*Challenge*: Out of all the lines below, count those with the word "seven". Give the number only.

━━ Material for the task ━━

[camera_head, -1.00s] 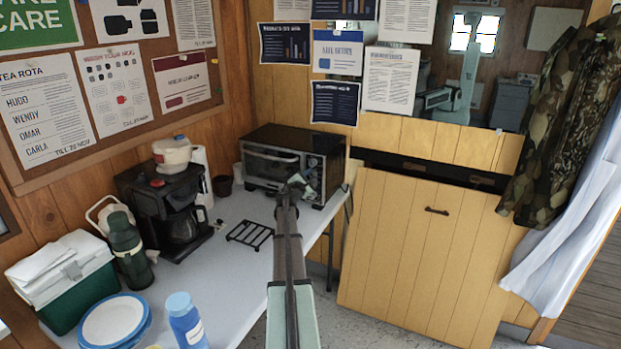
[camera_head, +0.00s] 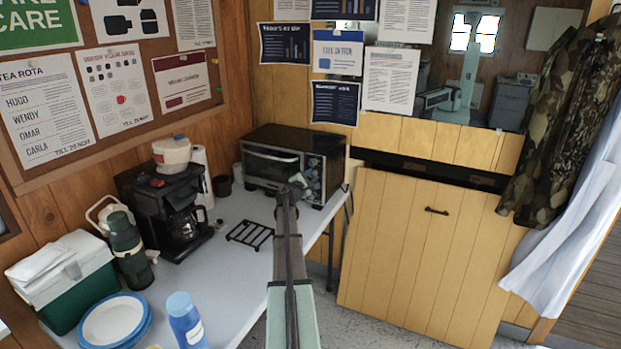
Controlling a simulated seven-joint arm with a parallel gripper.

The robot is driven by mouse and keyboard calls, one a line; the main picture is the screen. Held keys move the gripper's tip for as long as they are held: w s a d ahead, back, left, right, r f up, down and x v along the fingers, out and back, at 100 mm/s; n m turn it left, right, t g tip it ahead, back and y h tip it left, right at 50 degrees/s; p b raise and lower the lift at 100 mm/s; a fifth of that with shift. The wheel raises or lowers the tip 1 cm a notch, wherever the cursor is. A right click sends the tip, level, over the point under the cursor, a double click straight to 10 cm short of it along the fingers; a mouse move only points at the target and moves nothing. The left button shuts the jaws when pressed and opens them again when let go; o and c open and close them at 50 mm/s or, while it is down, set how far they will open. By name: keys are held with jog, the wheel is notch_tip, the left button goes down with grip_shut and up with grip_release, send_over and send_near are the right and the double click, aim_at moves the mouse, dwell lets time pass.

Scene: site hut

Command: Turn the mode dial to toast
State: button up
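The toaster oven (camera_head: 270,152) is a black and steel box with a glass door, standing at the back of the white table. Its control panel with the dials is on the right of its front. My gripper (camera_head: 311,180) is right at that panel, at the end of my arm reaching up from the bottom of the view. The gripper and wrist cover much of the panel, so I cannot make out the mode dial or its setting. The fingers are too small and overlapped to show whether they are open or touching a dial.
A black wire rack (camera_head: 250,235) lies on the table in front of the oven. A coffee maker (camera_head: 168,208), a green flask (camera_head: 128,250), a cool box (camera_head: 68,280), plates (camera_head: 113,320) and a blue bottle (camera_head: 186,322) stand left. Floor is open right of the table.

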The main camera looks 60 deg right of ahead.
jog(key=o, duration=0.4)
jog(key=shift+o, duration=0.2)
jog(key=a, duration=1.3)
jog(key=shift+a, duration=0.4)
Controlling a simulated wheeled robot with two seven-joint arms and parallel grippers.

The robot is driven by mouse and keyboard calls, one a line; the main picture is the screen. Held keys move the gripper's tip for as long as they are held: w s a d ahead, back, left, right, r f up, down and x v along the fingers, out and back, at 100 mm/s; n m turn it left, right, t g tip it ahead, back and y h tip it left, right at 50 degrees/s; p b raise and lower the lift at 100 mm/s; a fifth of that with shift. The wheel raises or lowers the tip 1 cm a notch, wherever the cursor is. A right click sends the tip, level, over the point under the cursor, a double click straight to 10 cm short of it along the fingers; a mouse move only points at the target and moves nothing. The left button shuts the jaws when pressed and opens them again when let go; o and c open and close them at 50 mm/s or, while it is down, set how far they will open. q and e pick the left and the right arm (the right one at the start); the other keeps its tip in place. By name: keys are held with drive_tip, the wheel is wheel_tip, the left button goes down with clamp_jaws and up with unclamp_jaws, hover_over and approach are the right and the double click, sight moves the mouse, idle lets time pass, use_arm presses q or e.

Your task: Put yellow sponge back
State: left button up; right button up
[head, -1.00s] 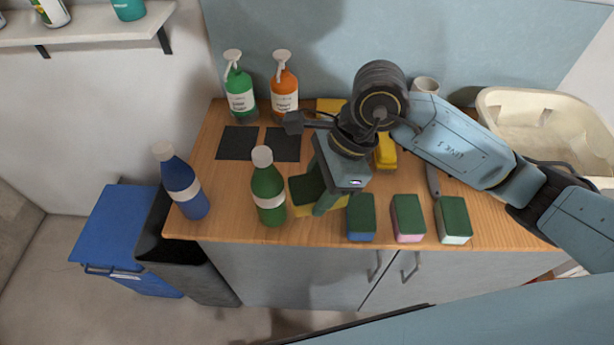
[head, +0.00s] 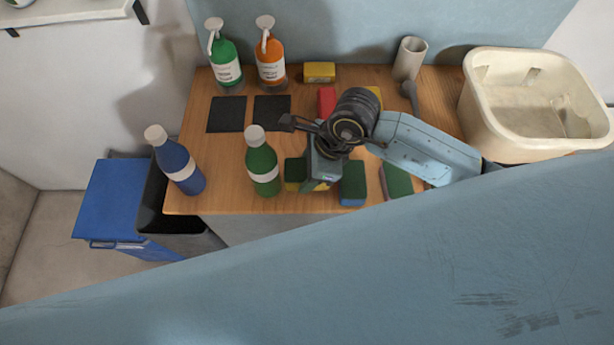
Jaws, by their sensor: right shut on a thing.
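A yellow sponge with a dark green top (head: 294,173) is at the front of the wooden counter, just right of the green bottle. My right gripper (head: 320,180) comes down over it and is shut on it. The gripper covers its middle, and I cannot tell whether it touches the counter. Right of it are a blue sponge with a green top (head: 352,184) and a pink one with a green top (head: 396,181), partly covered by my arm. My left gripper is not in view.
A green-capped row is absent; a green bottle (head: 262,168) and blue bottle (head: 178,165) stand at the left front. Behind are two black mats (head: 227,114), a green spray bottle (head: 225,70) and an orange one (head: 270,70). A beige basin (head: 480,115) is right.

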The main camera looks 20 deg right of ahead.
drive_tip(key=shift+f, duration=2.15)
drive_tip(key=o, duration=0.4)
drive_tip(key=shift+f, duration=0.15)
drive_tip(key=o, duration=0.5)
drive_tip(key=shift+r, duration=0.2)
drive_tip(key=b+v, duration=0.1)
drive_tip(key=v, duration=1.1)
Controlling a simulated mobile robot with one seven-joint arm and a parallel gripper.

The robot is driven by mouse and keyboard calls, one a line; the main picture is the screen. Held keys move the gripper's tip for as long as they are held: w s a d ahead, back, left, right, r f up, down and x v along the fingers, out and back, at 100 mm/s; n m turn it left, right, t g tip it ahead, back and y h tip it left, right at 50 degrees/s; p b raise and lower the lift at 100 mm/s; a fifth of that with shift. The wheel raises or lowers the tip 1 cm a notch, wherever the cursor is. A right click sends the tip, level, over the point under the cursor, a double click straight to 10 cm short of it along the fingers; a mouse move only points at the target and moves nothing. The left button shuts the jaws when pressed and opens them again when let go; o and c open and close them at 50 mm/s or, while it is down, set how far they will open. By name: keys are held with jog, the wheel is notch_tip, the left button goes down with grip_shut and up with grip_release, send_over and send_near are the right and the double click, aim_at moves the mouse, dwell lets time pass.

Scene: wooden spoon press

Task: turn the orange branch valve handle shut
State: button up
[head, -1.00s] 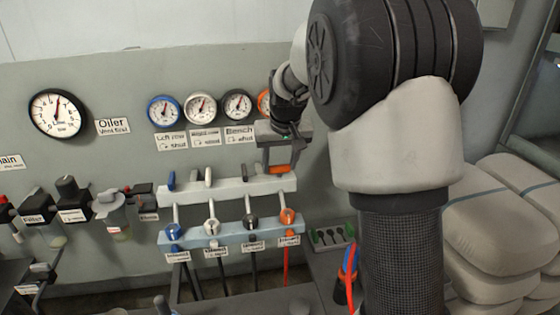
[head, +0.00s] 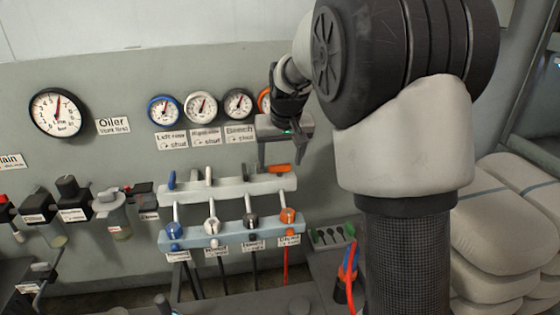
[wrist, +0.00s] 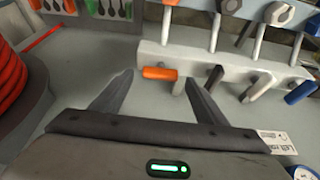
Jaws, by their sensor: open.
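The orange branch valve handle (head: 279,169) is at the right end of the pale manifold bar (head: 225,188). It lies sideways along the bar, while the neighbouring handles stand upright. My gripper (head: 281,158) is open just above it in the head view. In the wrist view the orange handle (wrist: 160,73) lies crosswise beyond the open fingertips (wrist: 158,80), in the gap between them. The fingers do not appear closed on it; whether one touches it I cannot tell.
A blue handle (head: 172,179), a light grey handle (head: 208,175) and a dark grey handle (head: 247,171) line the bar to the left. Gauges (head: 201,107) hang above. Stacked sacks (head: 505,225) are at right. A red coiled hose (wrist: 12,85) shows in the wrist view.

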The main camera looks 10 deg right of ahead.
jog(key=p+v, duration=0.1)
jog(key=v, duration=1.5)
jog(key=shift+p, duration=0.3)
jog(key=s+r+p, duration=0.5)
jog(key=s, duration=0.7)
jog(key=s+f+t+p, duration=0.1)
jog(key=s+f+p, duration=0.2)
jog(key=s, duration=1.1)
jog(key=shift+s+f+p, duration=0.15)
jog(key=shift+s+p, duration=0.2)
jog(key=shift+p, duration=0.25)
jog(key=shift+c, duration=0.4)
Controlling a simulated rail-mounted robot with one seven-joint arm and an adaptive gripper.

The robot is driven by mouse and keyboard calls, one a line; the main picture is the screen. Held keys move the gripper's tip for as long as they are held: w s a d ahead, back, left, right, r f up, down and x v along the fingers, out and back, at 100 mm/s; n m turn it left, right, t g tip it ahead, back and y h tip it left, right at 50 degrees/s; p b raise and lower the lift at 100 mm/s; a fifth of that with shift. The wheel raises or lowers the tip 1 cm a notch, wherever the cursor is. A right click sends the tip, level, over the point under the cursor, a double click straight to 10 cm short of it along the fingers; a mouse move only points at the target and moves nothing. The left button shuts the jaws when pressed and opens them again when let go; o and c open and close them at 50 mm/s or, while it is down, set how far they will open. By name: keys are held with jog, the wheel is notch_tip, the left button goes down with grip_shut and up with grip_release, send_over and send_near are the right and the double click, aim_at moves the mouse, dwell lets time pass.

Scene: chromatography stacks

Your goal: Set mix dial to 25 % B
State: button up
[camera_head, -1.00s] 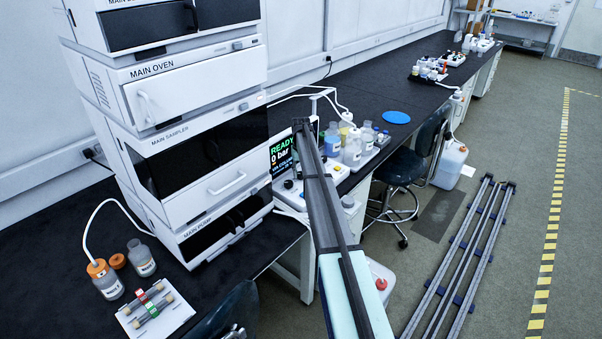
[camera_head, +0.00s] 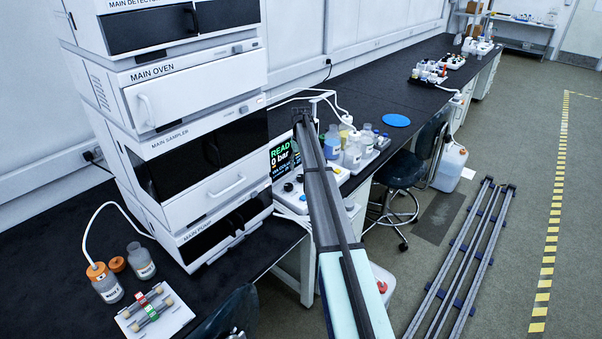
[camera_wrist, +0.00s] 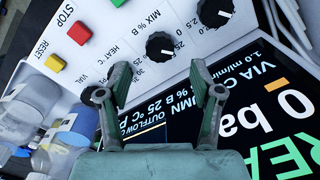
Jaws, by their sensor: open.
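The control panel (camera_wrist: 130,12) shows tilted in the wrist view. A round black dial (camera_wrist: 160,47) with a pale pointer mark sits beside the "MIX % B" lettering and looks like the mix dial. Its mark points roughly right; I cannot read its exact setting. My gripper (camera_wrist: 160,78) is open and empty, its fingers on either side of a space just below this dial in the picture. I see no contact with the dial. The left finger covers part of the "HEAT °C" scale. In the head view my arm hides the dials' detail.
Another black dial (camera_wrist: 215,12) lies at upper right and one (camera_wrist: 88,95) beside the left finger. A red stop button (camera_wrist: 80,32) and yellow reset button (camera_wrist: 55,64) are near. The display (camera_wrist: 280,110) fills the right. Bottles (camera_wrist: 72,130) stand at left.

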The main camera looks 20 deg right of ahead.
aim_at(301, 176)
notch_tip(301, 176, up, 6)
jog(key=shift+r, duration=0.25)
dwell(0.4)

━━━

*Answer to the problem*: 4